Nick Sirianni
Q. Last season you guys had Jim Bob Cooter help out with the short week game preparation. Who’s taking the helm this season? When did that process start? And how tough is it to have a game plan for the second opponent on a short week? (Chris Franklin)
NICK SIRIANNI: We had a unique situation this year where we had our bye week not too long ago, that’s pretty unique. We were able to get a lot of that work done during the bye week.
Obviously, we are doing things a little bit differently this year as far as how we’re going about our process this week, so it was a group effort by everybody because we had a little bit of extra time. So, everybody was able to still do all their parts of the research for this week.
Q. I heard you mention in your post-game speech to the team that playing on a short week is an advantage for the team that thinks it’s an advantage. Do you feel like it’s an advantage for you or is that something you have to talk yourself into? (Dave Zangaro)
NICK SIRIANNI: No, I think the way we go about our process, it is an advantage for us.
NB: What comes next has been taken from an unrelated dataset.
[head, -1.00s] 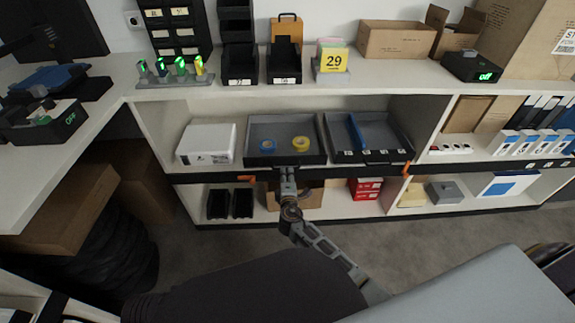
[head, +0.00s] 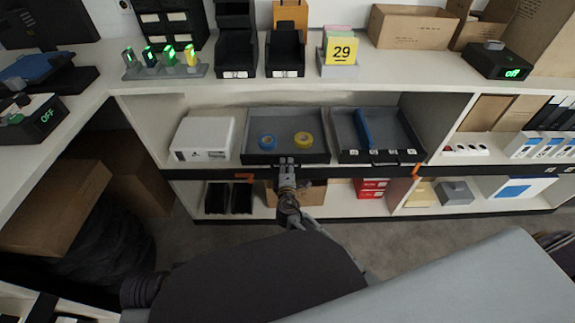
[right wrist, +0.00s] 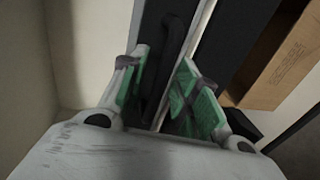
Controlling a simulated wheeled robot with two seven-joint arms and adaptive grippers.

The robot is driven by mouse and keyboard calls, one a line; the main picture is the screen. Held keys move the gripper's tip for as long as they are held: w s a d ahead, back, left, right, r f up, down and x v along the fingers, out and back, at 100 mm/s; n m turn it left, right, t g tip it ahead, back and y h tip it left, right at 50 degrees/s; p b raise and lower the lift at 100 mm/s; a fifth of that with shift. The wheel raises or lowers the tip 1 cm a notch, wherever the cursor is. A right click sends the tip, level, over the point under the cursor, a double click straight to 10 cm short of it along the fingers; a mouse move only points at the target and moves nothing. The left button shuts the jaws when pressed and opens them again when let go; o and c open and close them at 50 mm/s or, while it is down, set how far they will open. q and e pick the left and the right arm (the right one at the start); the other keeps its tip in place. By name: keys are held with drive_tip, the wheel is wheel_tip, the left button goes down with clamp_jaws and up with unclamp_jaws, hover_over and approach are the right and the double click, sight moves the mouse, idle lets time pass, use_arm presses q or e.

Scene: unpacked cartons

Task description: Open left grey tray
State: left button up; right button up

The way we walk-through, the way we meet. We talk about these things all the time, of how important it is. That not only does your intensity at practice need to be extremely high and detailed, but it needs to be that way in the walk-through, too.
That’s why we say, you’re full speed to the snap in walk-through, so your mind is working as if you’re playing the entire game; your body is just not.
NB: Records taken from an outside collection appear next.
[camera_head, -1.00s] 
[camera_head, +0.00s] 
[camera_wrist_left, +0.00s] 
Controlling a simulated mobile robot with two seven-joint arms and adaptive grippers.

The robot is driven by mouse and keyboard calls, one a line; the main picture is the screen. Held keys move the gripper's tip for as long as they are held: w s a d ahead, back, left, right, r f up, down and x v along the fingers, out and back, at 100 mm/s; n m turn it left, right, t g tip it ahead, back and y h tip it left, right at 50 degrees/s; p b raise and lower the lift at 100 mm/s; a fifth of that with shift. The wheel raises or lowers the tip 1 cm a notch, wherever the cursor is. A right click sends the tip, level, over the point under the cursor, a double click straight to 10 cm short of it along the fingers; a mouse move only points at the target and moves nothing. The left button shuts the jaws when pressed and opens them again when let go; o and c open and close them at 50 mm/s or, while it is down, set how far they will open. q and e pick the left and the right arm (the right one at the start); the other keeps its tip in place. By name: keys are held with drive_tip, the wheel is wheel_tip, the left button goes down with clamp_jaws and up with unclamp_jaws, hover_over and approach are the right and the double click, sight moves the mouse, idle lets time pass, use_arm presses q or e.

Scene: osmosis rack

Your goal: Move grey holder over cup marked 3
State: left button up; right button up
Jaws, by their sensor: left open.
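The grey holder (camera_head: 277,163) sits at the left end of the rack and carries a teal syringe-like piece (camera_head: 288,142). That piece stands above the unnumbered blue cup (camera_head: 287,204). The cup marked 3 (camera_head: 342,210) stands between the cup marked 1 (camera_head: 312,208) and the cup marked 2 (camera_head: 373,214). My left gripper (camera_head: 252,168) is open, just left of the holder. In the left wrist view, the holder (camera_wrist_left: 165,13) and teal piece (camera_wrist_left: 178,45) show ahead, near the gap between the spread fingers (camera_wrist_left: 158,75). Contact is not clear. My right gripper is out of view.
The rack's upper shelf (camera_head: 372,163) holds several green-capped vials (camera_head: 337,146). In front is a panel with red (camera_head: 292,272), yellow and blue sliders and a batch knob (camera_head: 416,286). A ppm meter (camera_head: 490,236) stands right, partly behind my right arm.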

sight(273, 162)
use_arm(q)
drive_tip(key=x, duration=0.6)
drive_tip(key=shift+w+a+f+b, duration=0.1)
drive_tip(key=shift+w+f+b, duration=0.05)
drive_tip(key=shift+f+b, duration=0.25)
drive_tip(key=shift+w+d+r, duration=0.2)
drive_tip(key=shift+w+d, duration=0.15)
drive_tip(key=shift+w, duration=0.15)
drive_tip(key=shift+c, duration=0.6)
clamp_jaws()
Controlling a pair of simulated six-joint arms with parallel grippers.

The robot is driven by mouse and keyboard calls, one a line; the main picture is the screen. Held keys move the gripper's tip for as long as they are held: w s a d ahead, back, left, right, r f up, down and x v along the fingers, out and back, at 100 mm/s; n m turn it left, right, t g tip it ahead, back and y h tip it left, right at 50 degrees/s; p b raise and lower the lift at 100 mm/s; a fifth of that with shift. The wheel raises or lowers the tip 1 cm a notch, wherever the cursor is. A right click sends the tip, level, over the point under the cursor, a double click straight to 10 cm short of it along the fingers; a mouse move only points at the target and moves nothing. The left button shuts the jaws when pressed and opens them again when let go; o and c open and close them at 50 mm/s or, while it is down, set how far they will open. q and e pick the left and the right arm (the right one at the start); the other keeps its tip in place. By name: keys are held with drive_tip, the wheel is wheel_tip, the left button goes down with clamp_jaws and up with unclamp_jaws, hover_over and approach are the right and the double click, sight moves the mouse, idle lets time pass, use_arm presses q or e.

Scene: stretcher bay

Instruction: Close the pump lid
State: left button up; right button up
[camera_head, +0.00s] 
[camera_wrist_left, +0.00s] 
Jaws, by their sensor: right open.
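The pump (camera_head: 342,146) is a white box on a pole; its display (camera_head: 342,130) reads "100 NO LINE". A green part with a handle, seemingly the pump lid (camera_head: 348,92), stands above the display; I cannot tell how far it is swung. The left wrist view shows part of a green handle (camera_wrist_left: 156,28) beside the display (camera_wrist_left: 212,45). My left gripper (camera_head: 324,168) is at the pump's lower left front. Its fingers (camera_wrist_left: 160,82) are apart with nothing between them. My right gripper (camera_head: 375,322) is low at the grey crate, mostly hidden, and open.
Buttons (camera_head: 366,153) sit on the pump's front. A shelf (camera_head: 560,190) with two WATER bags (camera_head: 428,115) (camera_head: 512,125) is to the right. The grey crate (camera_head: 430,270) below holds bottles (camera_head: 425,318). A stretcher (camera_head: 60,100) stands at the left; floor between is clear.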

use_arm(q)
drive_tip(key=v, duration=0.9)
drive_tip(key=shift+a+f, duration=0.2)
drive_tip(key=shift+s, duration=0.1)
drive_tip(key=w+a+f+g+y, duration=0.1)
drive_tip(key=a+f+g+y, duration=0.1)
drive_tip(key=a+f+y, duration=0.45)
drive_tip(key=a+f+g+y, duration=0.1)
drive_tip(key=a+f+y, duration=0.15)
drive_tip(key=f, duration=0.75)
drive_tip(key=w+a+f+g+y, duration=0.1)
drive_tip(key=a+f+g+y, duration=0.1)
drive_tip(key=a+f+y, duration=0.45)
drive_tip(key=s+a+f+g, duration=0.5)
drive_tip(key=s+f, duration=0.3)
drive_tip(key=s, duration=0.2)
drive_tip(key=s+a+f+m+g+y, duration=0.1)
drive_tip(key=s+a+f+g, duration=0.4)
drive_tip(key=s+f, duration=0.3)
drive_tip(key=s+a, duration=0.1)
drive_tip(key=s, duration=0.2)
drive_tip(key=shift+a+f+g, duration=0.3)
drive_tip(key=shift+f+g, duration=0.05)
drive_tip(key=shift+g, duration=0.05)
Then in the meetings, it’s high, high, high detail. And that always starts with the coaches. I always say, we can’t have mistakes on things. We have to know the answers, what we’re going to do against this play versus this look, this play versus this look. All the different looks that we could possibly give them, have an answer for them.
But then that also goes to the players as well. When you coach a guy like [C] Jason Kelce, he’s such an intelligent football player. His mind will be working to say, ‘Well what if this happens and what if this happens.’
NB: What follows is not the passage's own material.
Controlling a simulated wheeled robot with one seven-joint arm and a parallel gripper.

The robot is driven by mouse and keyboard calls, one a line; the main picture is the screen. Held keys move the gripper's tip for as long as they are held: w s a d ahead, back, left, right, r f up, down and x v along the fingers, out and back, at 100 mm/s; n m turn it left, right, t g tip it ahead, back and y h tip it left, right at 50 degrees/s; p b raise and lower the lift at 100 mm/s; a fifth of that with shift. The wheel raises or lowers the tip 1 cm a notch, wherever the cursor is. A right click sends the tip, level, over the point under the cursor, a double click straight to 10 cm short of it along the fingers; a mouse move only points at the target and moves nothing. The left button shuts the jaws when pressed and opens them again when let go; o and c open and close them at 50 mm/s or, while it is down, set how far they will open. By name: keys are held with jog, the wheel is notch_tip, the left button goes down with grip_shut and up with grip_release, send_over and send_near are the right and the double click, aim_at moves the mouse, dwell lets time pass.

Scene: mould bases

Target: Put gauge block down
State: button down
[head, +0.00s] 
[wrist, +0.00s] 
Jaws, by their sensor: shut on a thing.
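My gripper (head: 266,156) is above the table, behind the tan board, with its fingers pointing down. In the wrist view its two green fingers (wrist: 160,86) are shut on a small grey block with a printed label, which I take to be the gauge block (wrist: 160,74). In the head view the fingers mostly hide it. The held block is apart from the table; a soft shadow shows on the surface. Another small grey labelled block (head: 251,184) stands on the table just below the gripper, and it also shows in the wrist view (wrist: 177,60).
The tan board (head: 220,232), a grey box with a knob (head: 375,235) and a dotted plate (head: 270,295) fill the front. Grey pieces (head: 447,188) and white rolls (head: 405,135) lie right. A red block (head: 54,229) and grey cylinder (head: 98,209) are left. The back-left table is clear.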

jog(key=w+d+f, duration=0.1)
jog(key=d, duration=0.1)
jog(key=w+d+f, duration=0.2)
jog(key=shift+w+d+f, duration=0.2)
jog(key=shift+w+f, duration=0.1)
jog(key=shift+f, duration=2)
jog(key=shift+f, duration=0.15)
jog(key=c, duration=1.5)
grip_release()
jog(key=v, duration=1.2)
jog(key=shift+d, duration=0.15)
With how detailed a guy like Jason Kelce is, he’s going to want those answers. It goes both ways, and it forces the coaches to be even more detailed because of how detailed the players are. So that’s a give and take. I always feel like it does start with us as coaches, of the high detail in those meetings.
This isn’t the first time you guys have heard me say that. This is our process regardless of a short week or a regular week. It just so happens on this short week we have walk-throughs and meetings to get the guys’ bodies ready to go.
Q. Do you have more detail on DT Jordan Davis’ ankle injury? And is this a high ankle sprain, as it has been reported? (Jeff McLane)
NICK SIRIANNI: Still working through that. I’m never going to put a timetable on him, and I know you didn’t ask for a timetable, but probably not going to be going this week. We’ll see how it goes and how everything is working through it. Like you said, he has an ankle, but I don’t know the extent of it yet, of how long he’s going to be out.
Q. So not significant? (Jeff McLane)
NICK SIRIANNI: Again, don’t have that information quite yet, Jeff.
Q. After the Carolina game last year, going into the Thursday game you spoke about having all the coaches over for dinner or for game prep rather. If you reflect on that, how much farther along is this coaching staff in terms of the game planning, the system, than you were at this time last year? (Zach Berman)
NICK SIRIANNI: [Joking] Yeah, they wouldn’t come to my house anymore because I think I yell at them sometimes, so sometimes they don’t want to come to my house when they don’t have to be.
We didn’t feel like we needed to do that. You’re right, Zach, that’s exactly what we did that last year. I had them over to my house and did some of the preliminary game planning on first and second down.
With that bye week we didn’t have to get into that, so we were able to go and assess the game that we played against the Steelers yesterday and then spend a little bit of time with our family before the long week.
But as far as where we are, you always are trying to improve your process. I have this long list of things that we do and I’m constantly changing that thing. I like this better, or I like that better.
So, you’re constantly trying to improve your process, and whether that’s how you look at a certain defense, whether that’s how you meet on something, a little addition to a thing you meet on or a subtraction on it. You’re always trying to say, what can we do better. That’s our philosophy as a whole organization: How do we get a little bit better each day, how do we get a little bit better each day?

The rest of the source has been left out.